Start your dive in the shallow turquoise currents and descend into the dark, depths of the cobalt coral reefs. You’ll still have visibility of 100 feet, which means it’s easy to spot everything from orange and yellow trumpet fish to flying spotted eagle rays. If you’re lucky, you might also spot the sinister foreboding nurse shark snaking its way along the reef.
5. Mary’s Place, Honduras
While there’s no shortage of diving spots in Honduras, the island of Roatan might be the most well known. The underwater plateau of Mary’s Place is located on the southern coast of Roatan and is easily one of the Caribbean’s most recognizable diving destinations.
Thousands of divers visit Mary’s Place each year just to explore the deep, volcanic crevices that sit below the ocean’s surface. Although Mary’s Place should be reserved for advanced divers, novice beginners can still swim along the top of the wall.
Peek through the cracks and gaps of the plateau to see schools of spotted drum fish and stinging fire worms. You might also see a few sweetlip and rainbow wrasse fish burrowed in the black coral.
6. Arrecifes de Cozumel National Park, Mexico
The coral reef in Cozumel is the second largest on the planet, only second to The Great Barrier Reef in Australia. With crystal clear waters, abundant sea life, and over 26 species of coral, it’s easy to see why divers flock to Arrecifes de Cozumel National Park.
The protected national park is home to some of the most sought after diving spots, including the Punta Sur, Paradise, and Palancar reefs. Search deep under the coral outcroppings and see if you can spot the almost-endangered, blue and yellow striped Cozumel splendid toadfish.
7. Carriacou, Grenada
The unspoiled island of Carriacou is a hidden gem with some of the best drift diving in the Caribbean. The intense currents of Sister Rocks may be challenging, but it’s an amazing experience that you’ll stay with you for the rest of your life.
Dropping down 65 feet, you’ll flow through rocky reef gardens with giant lobsters and barracudas by your side. Of course, the rapid currents can take a toll on even the most experienced divers, so make sure you’re up for the ride before jumping in.

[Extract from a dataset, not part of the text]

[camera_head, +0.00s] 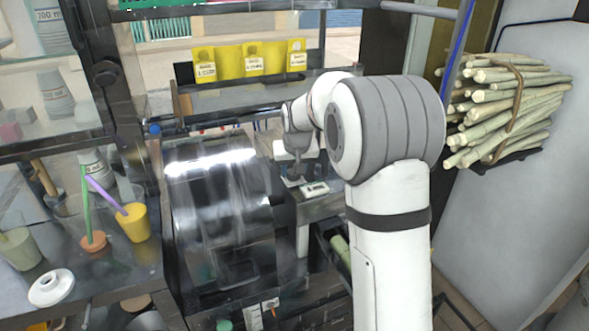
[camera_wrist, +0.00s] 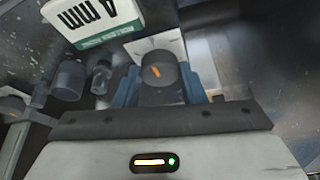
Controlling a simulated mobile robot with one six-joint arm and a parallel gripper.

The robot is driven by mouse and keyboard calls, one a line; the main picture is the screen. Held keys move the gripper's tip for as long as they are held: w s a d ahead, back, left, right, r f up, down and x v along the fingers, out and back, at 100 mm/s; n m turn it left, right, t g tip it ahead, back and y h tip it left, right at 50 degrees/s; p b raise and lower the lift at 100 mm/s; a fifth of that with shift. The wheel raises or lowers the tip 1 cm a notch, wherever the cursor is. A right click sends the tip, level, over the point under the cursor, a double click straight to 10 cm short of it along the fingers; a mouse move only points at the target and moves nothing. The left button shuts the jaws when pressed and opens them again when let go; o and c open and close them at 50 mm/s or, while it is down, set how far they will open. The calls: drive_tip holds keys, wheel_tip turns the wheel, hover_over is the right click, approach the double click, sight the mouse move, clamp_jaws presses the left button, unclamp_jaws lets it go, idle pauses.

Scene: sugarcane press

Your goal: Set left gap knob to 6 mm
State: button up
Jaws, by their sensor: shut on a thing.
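The left gap knob (camera_wrist: 158,72) is a dark round knob with an orange mark on its face, in the middle of the wrist view. My gripper (camera_wrist: 160,88) has its blue fingertips on either side of the knob and is shut on it. A white and green plate (camera_wrist: 92,18) with "4 mm" in black, partly cut off, sits just above and left of the knob. In the head view my gripper (camera_head: 294,172) is small, beside the press (camera_head: 218,215) and close to a small white plate (camera_head: 315,189). The knob cannot be made out there.
Dark cylindrical fittings (camera_wrist: 70,80) stand left of the knob in the wrist view. In the head view, cups (camera_head: 133,221) stand on the left counter. A bundle of cane (camera_head: 508,105) hangs at right, and yellow cards (camera_head: 252,58) stand at the back.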

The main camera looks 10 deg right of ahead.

If you’re looking for something more peaceful, then the shallow azure waters of Sharky’s Hideaway offers a calm but captivating dive for all skill levels. With depths starting at only 23 feet, you’ll still see a variety of colorful sponges and other marine life.
8. Anse Chastanet Reef, St. Lucia
The tropical beaches and pristine water conditions of St. Lucia make for excellent Caribbean diving that can be enjoyed throughout the year. The Anse Chastanet Reef is a safe and relaxing spot that caters to divers and snorkelers alike. This vibrant coral reef is situated just 15 yards from the edge of the shore, so close that you can almost see it through the clear waters with your naked eye!

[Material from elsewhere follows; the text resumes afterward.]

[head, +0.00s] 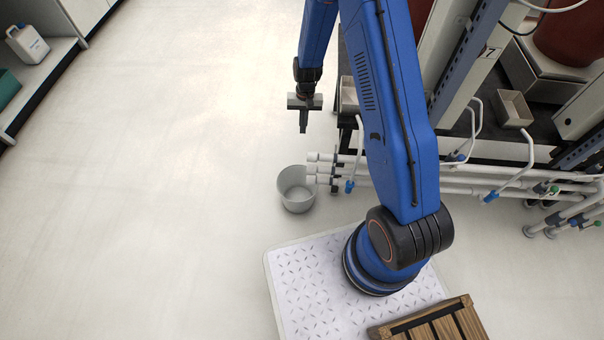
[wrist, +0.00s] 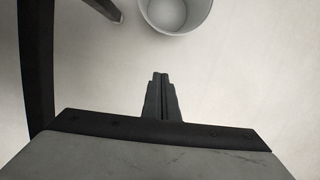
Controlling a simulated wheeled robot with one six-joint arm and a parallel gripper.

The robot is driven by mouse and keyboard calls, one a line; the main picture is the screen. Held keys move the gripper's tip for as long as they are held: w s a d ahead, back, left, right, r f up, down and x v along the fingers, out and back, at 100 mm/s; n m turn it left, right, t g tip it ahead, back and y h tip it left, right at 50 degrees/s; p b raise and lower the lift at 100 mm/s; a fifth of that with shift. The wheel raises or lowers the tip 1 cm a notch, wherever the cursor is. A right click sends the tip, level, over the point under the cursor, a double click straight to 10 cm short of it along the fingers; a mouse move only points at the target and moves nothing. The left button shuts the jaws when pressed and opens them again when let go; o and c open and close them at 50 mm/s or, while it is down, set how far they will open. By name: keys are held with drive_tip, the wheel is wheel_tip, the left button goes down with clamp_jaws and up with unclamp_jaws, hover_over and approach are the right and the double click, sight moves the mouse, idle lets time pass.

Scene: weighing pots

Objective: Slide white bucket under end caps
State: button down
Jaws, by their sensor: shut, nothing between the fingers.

Once you swim over the wall, you’ll be immersed in a world of vibrant and colorful sea creatures. Come during the summer and see nesting sea turtles preparing to lay their eggs.
Anse Chastanet Reef is also perfect for macro and sea life photography. The schools of fish tend to hang out in the shallow shores, which can be easily photographed with the sun reflecting off the glistening waters.

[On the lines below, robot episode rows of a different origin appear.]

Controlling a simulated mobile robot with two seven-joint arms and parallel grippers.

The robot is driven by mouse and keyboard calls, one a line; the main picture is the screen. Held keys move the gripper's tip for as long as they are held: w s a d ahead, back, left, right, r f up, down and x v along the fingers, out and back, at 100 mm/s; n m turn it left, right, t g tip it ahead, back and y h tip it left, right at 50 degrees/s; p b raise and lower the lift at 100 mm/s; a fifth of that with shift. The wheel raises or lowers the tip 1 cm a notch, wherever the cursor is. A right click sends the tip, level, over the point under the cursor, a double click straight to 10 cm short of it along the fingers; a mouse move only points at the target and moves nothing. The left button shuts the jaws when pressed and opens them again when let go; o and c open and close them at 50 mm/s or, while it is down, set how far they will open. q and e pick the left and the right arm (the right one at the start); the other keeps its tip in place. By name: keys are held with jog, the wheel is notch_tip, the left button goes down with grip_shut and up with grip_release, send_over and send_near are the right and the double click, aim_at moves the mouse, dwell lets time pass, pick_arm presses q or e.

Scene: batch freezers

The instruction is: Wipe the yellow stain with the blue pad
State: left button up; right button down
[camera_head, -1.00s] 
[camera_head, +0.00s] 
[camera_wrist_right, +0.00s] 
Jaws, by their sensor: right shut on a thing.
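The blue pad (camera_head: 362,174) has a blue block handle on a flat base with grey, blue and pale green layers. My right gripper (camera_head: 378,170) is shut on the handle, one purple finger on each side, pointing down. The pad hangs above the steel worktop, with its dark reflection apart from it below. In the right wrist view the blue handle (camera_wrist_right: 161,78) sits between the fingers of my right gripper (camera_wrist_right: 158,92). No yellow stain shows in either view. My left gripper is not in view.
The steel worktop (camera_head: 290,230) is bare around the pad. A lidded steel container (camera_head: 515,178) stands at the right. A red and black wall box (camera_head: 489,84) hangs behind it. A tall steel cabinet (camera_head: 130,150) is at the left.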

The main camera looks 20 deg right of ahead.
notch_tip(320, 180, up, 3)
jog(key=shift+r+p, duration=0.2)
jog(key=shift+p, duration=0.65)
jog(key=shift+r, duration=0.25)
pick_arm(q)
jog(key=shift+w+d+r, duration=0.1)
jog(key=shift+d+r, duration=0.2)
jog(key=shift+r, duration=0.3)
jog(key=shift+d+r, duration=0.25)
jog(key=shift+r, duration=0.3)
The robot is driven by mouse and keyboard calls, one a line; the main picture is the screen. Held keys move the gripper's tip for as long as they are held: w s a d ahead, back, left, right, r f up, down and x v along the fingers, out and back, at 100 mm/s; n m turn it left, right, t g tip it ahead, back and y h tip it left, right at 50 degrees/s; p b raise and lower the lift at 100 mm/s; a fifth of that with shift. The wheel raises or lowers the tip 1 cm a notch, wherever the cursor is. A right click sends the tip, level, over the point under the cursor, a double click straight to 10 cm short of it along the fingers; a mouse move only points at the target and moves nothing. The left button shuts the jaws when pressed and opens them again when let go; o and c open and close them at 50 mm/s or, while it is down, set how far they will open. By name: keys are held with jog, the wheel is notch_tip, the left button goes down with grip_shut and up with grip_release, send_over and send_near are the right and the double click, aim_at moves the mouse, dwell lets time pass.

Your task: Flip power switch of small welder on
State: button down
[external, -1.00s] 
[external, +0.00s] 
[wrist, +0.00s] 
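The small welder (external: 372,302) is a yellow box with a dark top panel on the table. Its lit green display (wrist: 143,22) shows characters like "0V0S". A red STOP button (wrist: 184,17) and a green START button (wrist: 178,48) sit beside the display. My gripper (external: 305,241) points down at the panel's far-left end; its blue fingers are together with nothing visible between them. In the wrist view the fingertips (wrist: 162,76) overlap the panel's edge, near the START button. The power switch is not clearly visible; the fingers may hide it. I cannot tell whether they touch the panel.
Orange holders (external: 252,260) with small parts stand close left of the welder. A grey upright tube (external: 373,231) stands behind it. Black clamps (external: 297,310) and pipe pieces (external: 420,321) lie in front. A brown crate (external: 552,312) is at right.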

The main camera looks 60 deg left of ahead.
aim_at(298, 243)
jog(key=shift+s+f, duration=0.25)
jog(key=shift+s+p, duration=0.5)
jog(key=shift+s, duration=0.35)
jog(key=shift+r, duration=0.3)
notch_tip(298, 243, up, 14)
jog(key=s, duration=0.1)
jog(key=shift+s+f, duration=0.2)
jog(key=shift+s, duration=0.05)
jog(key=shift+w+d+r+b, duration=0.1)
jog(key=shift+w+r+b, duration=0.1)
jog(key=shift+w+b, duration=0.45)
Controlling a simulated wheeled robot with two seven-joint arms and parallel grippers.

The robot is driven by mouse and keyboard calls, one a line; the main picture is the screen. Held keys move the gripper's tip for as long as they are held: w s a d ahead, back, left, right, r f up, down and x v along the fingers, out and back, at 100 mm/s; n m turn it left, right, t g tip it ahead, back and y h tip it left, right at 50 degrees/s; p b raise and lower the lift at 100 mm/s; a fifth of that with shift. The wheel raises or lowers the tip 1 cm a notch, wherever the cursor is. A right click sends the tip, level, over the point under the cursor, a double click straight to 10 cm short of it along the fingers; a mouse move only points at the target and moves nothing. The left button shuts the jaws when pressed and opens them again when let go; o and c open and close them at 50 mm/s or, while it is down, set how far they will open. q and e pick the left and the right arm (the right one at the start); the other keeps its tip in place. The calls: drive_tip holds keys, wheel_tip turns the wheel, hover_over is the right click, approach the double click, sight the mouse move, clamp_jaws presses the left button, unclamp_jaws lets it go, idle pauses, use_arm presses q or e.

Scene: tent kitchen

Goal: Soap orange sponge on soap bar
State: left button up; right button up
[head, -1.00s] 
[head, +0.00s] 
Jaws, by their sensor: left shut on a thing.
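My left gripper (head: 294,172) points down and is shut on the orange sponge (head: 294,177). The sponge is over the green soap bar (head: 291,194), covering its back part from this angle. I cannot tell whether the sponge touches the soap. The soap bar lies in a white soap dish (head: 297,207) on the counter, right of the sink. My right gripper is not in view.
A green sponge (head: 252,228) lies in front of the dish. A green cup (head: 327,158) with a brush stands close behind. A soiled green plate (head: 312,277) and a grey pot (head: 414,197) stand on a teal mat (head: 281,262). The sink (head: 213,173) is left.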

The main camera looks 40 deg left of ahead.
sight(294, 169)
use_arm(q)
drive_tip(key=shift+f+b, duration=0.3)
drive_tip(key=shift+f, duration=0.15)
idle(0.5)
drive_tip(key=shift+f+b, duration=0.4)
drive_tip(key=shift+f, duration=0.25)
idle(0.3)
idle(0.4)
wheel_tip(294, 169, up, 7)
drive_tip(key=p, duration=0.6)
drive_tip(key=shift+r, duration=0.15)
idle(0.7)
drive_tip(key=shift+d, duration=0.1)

9. Brewer’s Bay, Tortola, British Virgin Islands
With over 50 islands to hop between, the British Virgin Islands are world renown for warm, turquoise waters and picture-perfect beaches. Don’t miss out on the chance to dive off the shores of Tortola island and experience some of the liveliest marine life the ocean has to offer.
Brewer’s Bay is a small slice of paradise smack dab in the middle of the Caribbean sea. While the secluded beach is tucked away from the crowds, it’s still recommended to boat out a few miles in order to see thriving eagle rays and red-lipped blennies.
If you’re on Tortola during the Spring, you might have a chance to see breached humpback whales. The low hum of their songs can be heard by divers up to ten miles underwater!
10. Belize Barrier Reef, Belize
Stretching almost 200 miles underwater, the Belize Barrier Reef is a diving destination you will definitely want to tick off your bucket list. It’s home to an astonishing 100 types of corals, 500 different species of fish, and countless other swimming mollusks and crustaceans.
Make your way over to the Great Blue Hole, a gigantic sinkhole considered one of the best diving spots by non-other than Jacques Cousteau himself. Unlike most destinations in the Belize Barrier Reef, the Great Blue Hole is not your average brightly colored coral dive. Instead, you’ll be swimming through dark caves and rocky crevices, which is a unique experience on its own.
11. Karpata, Bonaire
Bonaire’s northern coastline is a heavenly Caribbean diving destination that attracts both advanced divers and ambitious snorkelers. Situated just before the busy marine reserve is the immaculate coral reef of Karpata. Sloping down to over 100 feet, the Karpata reef is overflowing with tropical fish and corals of all shapes and sizes.
Karpata is also one of the best places to find green, hawksbill, and loggerhead turtles. After your jump off the concrete dock, you can find the turtles nesting on the eastern side of the coast. Besides turtles, you’ll always be swimming with French angelfish, blue tangs, and green moray eels.
There’s more to the Caribbean islands than golden beaches and swaying palm trees. Dip your toes into the warm waves of the Caribbean Sea to experience an entirely majestic world teeming with turtles, sharks, and tropical fish.